— BEGIN SOURCE EXCERPT —

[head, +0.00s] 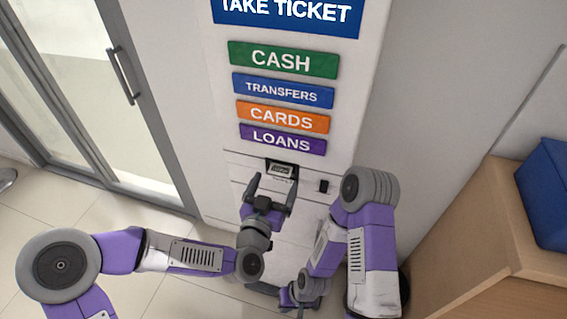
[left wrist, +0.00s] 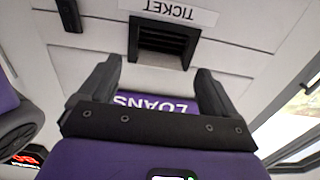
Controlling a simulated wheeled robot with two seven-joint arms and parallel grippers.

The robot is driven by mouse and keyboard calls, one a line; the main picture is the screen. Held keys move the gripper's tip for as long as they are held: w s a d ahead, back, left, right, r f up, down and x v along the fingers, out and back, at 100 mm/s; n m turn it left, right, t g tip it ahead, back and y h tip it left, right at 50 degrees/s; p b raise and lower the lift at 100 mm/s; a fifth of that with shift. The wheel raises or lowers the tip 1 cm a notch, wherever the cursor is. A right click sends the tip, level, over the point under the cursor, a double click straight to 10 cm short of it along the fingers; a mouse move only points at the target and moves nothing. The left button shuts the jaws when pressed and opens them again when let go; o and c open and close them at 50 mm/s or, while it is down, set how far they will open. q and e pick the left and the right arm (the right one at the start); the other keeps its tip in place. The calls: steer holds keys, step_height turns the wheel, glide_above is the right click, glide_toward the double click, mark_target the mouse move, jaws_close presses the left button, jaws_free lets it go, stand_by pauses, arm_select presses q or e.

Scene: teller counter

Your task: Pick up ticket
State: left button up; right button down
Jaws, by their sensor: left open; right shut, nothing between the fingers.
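The white ticket machine (head: 215,170) has a dark ticket slot (head: 281,169) below its coloured buttons. In the left wrist view the slot (left wrist: 163,42) appears upside down under a "TICKET" label (left wrist: 170,12). I cannot make out a separate ticket in the slot; something pale shows in it in the head view, too small to tell. My left gripper (head: 271,184) is open and empty, just in front of and below the slot. Its fingers (left wrist: 154,68) stand apart on either side of the slot in the wrist view. My right gripper (head: 289,297) is low, shut and empty, partly hidden.
The buttons read CASH (head: 283,59), TRANSFERS (head: 283,90), CARDS (head: 282,117) and LOANS (head: 282,139). A small black fitting (head: 323,186) is right of the slot. A glass door (head: 110,110) is at left; a wooden counter (head: 480,235) with a blue object (head: 545,195) is at right.

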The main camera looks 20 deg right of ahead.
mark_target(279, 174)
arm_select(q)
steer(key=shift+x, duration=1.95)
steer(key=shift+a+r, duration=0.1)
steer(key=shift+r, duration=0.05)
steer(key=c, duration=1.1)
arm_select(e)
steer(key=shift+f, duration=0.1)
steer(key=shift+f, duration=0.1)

— END SOURCE EXCERPT —

• EXERCISE PROMPT
Write down every line of the data above that includes the string "robot".

• THE RESULT
Controlling a simulated wheeled robot with two seven-joint arms and parallel grippers.
The robot is driven by mouse and keyboard calls, one a line; the main picture is the screen. Held keys move the gripper's tip for as long as they are held: w s a d ahead, back, left, right, r f up, down and x v along the fingers, out and back, at 100 mm/s; n m turn it left, right, t g tip it ahead, back and y h tip it left, right at 50 degrees/s; p b raise and lower the lift at 100 mm/s; a fifth of that with shift. The wheel raises or lowers the tip 1 cm a notch, wherever the cursor is. A right click sends the tip, level, over the point under the cursor, a double click straight to 10 cm short of it along the fingers; a mouse move only points at the target and moves nothing. The left button shuts the jaws when pressed and opens them again when let go; o and c open and close them at 50 mm/s or, while it is down, set how far they will open. q and e pick the left and the right arm (the right one at the start); the other keeps its tip in place. The calls: steer holds keys, step_height turns the wheel, glide_above is the right click, glide_toward the double click, mark_target the mouse move, jaws_close presses the left button, jaws_free lets it go, stand_by pauses, arm_select presses q or e.

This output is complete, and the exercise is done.